* PROBLEM TO WORK ON *
Reproduce the listing below character for character; drop every image.

* INPUT *

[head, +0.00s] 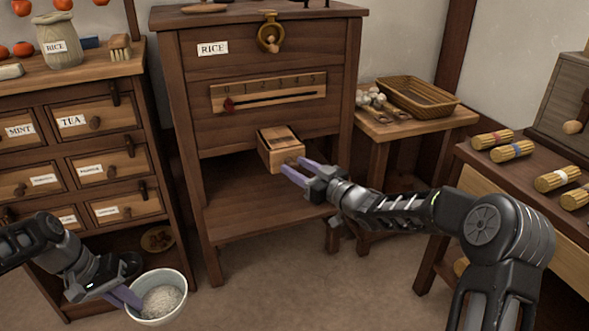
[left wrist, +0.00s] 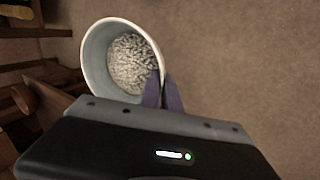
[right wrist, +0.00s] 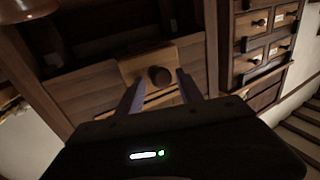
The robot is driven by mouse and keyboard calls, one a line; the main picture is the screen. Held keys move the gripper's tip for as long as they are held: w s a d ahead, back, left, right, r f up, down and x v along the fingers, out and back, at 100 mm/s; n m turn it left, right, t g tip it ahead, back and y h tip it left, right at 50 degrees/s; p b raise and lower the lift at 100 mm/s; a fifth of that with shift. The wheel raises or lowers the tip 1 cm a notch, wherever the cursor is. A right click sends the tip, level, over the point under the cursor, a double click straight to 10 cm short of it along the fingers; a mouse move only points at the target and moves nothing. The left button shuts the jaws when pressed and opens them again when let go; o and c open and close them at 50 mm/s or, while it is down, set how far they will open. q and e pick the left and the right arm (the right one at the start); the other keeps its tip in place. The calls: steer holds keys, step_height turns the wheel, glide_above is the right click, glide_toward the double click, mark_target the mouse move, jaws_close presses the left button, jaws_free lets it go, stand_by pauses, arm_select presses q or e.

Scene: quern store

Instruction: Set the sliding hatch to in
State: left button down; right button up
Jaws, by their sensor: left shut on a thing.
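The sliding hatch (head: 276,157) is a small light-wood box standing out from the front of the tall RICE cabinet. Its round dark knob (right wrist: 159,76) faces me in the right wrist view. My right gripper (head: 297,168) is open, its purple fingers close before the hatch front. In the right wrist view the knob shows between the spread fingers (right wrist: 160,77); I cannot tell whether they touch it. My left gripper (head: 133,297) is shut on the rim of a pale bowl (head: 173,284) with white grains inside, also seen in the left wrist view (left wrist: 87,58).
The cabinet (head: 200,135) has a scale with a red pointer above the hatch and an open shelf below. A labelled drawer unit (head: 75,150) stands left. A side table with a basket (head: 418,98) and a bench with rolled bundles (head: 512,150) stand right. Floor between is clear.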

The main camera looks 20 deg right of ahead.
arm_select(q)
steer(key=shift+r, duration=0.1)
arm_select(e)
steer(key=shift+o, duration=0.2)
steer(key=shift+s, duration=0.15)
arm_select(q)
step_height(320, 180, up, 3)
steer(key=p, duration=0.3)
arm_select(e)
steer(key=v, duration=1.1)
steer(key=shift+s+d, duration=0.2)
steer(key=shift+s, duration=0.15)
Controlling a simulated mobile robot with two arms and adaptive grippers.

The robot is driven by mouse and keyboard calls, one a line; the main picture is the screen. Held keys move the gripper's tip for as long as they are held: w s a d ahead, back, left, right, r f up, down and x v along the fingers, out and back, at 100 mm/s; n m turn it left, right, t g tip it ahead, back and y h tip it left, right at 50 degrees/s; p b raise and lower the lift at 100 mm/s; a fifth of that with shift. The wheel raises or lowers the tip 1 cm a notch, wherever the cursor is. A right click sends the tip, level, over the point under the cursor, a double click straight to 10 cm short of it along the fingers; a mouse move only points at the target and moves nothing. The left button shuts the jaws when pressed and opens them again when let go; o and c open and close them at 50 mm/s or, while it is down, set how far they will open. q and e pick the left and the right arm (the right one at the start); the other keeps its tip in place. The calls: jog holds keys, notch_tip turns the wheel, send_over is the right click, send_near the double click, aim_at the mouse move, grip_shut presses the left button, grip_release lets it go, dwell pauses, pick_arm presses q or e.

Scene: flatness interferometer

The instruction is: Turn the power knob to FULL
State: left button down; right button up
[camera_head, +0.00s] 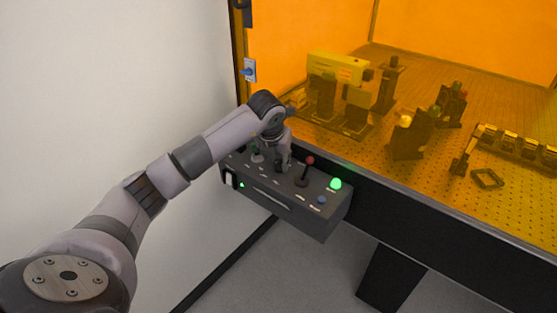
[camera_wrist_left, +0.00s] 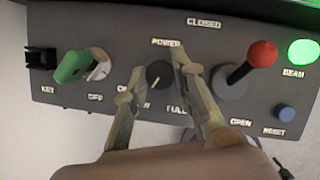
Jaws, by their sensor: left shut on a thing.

* FULL SOLUTION *
[head, +0.00s] 
[left wrist, +0.00s] 
[right wrist, +0.00s] 
The robot is driven by mouse and keyboard calls, one a line; the main picture is the screen. Held keys move the gripper's tip for as long as they are held: w s a d ahead, back, left, right, r f up, down and x v along the fingers, out and back, at 100 mm/s; n m turn it left, right, t g tip it ahead, back and y h tip it left, right at 50 degrees/s; p b raise and lower the lift at 100 mm/s; a fifth of that with shift. The wheel raises or lowers the tip 1 cm a notch, wherever the cursor is. A right click sends the tip, level, over the point under the cursor, a double click straight to 10 cm short of it along the fingers; a mouse move only points at the target and moves nothing. The left button shuts the jaws when pressed and opens them again when let go; o and c open and close them at 50 mm/s or, while it is down, set how far they will open. q and e pick the left and the right arm (the right one at the start); the other keeps its tip in place. The calls: steer holds keys, step_height turns the wheel, glide_above is the right click, glide_toward the double click, mark_target the mouse move, jaws_close presses the left button, jaws_free lets it go, stand_by pauses, arm_select presses q or e.

Scene: quern store

Instruction: Set the sliding hatch to in
State: left button down; right button up
Jaws, by their sensor: left shut on a thing.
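The sliding hatch (head: 276,157) is a small light-wood box standing out from the front of the tall RICE cabinet. Its round dark knob (right wrist: 159,76) faces me in the right wrist view. My right gripper (head: 297,168) is open, its purple fingers close before the hatch front. In the right wrist view the knob shows between the spread fingers (right wrist: 160,77); I cannot tell whether they touch it. My left gripper (head: 133,297) is shut on the rim of a pale bowl (head: 173,284) with white grains inside, also seen in the left wrist view (left wrist: 87,58).
The cabinet (head: 200,135) has a scale with a red pointer above the hatch and an open shelf below. A labelled drawer unit (head: 75,150) stands left. A side table with a basket (head: 418,98) and a bench with rolled bundles (head: 512,150) stand right. Floor between is clear.

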The main camera looks 20 deg right of ahead.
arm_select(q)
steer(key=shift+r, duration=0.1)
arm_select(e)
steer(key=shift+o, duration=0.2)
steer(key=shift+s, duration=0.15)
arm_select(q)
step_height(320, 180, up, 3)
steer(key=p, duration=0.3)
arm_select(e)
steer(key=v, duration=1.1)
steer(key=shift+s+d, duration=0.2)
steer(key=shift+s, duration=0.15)
Controlling a simulated mobile robot with two arms and adaptive grippers.

The robot is driven by mouse and keyboard calls, one a line; the main picture is the screen. Held keys move the gripper's tip for as long as they are held: w s a d ahead, back, left, right, r f up, down and x v along the fingers, out and back, at 100 mm/s; n m turn it left, right, t g tip it ahead, back and y h tip it left, right at 50 degrees/s; p b raise and lower the lift at 100 mm/s; a fifth of that with shift. The wheel raises or lowers the tip 1 cm a notch, wherever the cursor is. A right click sends the tip, level, over the point under the cursor, a double click straight to 10 cm short of it along the fingers; a mouse move only points at the target and moves nothing. The left button shuts the jaws when pressed and opens them again when let go; o and c open and close them at 50 mm/s or, while it is down, set how far they will open. q and e pick the left and the right arm (the right one at the start); the other keeps its tip in place. The calls: jog holds keys, notch_tip turns the wheel, send_over is the right click, send_near the double click, aim_at the mouse move, grip_shut presses the left button, grip_release lets it go, dwell pauses, pick_arm presses q or e.

Scene: flatness interferometer

The instruction is: Turn the power knob to FULL
State: left button down; right button up
[camera_head, +0.00s] 
[camera_wrist_left, +0.00s] 
Jaws, by their sensor: left shut on a thing.

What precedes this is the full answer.